#### Short problem:
Output exactly, and only, the stretch of lines beginning at the line with "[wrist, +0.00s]" and ending at the last line of the listing below. Drop the pictures.

#### Data excerpt:
····················
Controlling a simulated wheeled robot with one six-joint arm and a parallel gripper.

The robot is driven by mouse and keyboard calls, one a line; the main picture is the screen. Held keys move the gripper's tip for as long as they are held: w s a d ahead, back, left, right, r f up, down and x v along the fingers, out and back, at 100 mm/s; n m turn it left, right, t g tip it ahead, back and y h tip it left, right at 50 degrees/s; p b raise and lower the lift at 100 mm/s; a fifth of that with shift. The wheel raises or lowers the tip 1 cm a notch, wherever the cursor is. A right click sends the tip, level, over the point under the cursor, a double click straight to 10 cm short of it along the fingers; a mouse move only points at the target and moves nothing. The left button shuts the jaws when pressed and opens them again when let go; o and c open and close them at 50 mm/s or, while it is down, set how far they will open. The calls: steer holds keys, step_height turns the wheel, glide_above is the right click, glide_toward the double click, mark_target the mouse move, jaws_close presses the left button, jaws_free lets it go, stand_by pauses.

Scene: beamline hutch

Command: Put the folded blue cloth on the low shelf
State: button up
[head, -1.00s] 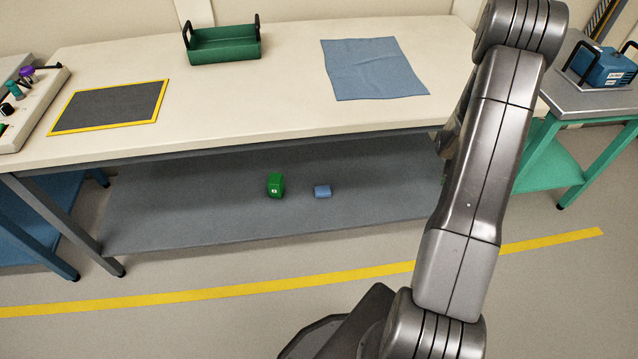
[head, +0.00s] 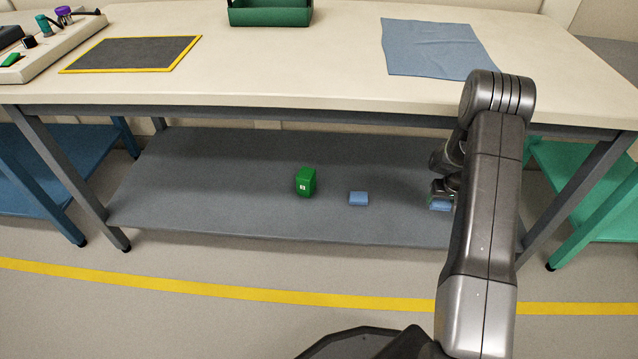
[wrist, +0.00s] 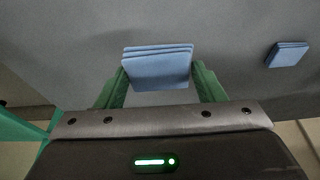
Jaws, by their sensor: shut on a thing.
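My gripper (head: 441,192) is under the tabletop at the right part of the grey low shelf (head: 240,210). In the wrist view, the green fingers of my gripper (wrist: 159,74) are shut on a folded blue cloth (wrist: 157,66), with its layered edge facing away. The held cloth (head: 440,205) also shows in the head view, at or just above the shelf; I cannot tell if it touches. A second folded blue cloth (head: 358,198) lies on the shelf to the left, apart from the held one. It also shows at the right in the wrist view (wrist: 287,54).
A green block-like container (head: 306,182) stands on the shelf left of the second cloth. The shelf's left half is clear. The tabletop (head: 290,70) above carries a spread blue cloth (head: 434,50), a green tray (head: 270,14) and a yellow-edged dark mat (head: 132,54).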

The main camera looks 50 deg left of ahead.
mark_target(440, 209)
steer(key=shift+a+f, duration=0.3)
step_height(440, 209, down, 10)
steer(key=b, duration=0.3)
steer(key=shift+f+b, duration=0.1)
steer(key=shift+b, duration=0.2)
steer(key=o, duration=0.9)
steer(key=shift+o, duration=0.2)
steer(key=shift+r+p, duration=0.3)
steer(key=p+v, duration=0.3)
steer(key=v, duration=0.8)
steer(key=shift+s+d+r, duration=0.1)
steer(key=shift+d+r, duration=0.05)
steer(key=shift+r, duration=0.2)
····················
#### Solved exercise:
[wrist, +0.00s] 
Jaws, by their sensor: shut on a thing.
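My gripper (head: 441,192) is under the tabletop at the right part of the grey low shelf (head: 240,210). In the wrist view, the green fingers of my gripper (wrist: 159,74) are shut on a folded blue cloth (wrist: 157,66), with its layered edge facing away. The held cloth (head: 440,205) also shows in the head view, at or just above the shelf; I cannot tell if it touches. A second folded blue cloth (head: 358,198) lies on the shelf to the left, apart from the held one. It also shows at the right in the wrist view (wrist: 287,54).
A green block-like container (head: 306,182) stands on the shelf left of the second cloth. The shelf's left half is clear. The tabletop (head: 290,70) above carries a spread blue cloth (head: 434,50), a green tray (head: 270,14) and a yellow-edged dark mat (head: 132,54).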

The main camera looks 50 deg left of ahead.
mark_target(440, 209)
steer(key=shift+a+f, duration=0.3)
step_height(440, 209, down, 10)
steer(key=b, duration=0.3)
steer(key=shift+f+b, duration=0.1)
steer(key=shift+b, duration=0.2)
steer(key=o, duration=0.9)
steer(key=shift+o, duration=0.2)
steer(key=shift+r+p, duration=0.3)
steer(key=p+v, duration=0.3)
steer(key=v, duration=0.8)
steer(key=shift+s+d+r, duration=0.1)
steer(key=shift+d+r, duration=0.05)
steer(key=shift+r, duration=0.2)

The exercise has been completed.